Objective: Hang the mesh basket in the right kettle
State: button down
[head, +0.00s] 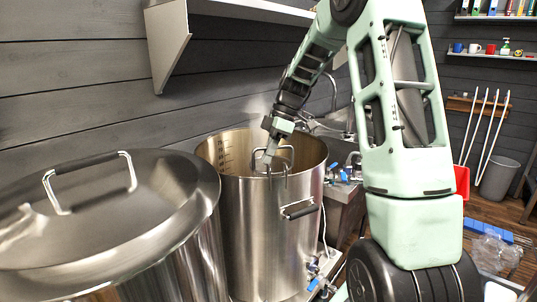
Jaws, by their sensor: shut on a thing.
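The right kettle (245,215) is an open steel pot with volume marks on its inner wall. My gripper (268,157) reaches down from above to its near rim and is shut on a thin metal handle. I take this handle to belong to the mesh basket (288,151); its hooked metal parts show at the rim. The basket's mesh body is hidden behind the kettle's near wall. I cannot tell whether the hooks rest on the rim or are just above it.
A left kettle with a closed lid (110,200) and an arched handle stands close by on the left. A wall shelf (250,10) hangs above. A sink counter (345,190) with a tap is behind on the right. Clutter lies on the floor at far right.

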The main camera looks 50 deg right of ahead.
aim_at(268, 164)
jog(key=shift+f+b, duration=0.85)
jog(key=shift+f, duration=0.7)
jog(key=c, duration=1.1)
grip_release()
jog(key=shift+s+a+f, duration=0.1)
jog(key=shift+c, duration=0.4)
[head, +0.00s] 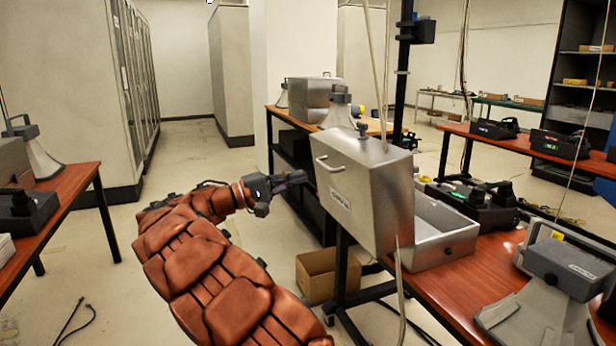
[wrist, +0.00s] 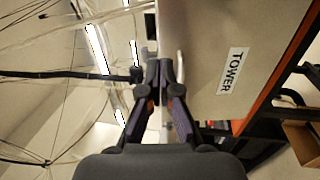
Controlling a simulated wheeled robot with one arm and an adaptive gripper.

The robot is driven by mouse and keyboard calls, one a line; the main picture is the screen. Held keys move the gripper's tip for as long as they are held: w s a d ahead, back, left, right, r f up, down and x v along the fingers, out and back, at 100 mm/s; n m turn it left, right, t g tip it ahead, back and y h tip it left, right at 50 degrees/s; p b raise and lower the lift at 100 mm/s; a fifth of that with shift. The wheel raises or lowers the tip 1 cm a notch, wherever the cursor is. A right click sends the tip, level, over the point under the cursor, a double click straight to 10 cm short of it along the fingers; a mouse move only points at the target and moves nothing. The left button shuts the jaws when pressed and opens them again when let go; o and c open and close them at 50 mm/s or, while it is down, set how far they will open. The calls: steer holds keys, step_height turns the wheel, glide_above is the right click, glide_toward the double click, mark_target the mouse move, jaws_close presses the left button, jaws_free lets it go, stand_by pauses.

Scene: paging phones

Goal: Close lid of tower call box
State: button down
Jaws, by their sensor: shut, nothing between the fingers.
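The tower call box is a silver metal case on the red-brown table at the right of the head view. Its lid (head: 362,195) stands open, roughly upright, with a handle (head: 329,163) and a label on its outer face. Its open tray-like base (head: 447,250) lies to the right, partly hidden by the lid. In the wrist view the lid (wrist: 215,55) fills the right of centre, with a label reading TOWER (wrist: 233,71). My gripper (head: 305,178) is shut and empty, just left of the lid's outer face near the handle. Its fingertips (wrist: 160,66) appear close beside the lid; contact is unclear.
A black phone unit (head: 478,205) sits behind the base, and a grey horn speaker (head: 550,290) stands at the front right. A cardboard box (head: 318,275) lies on the floor under the lid. Thin cables hang near the lid.

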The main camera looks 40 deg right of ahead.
+++
What you have to do :: Leave the pictures out and copy exactly the lines from the one with "[wrist, +0.00s]" to the one with "Controlling a simulated", both included.

Correct result ::
[wrist, +0.00s] 
Controlling a simulated wheeled robot with one arm and an adaptive gripper.

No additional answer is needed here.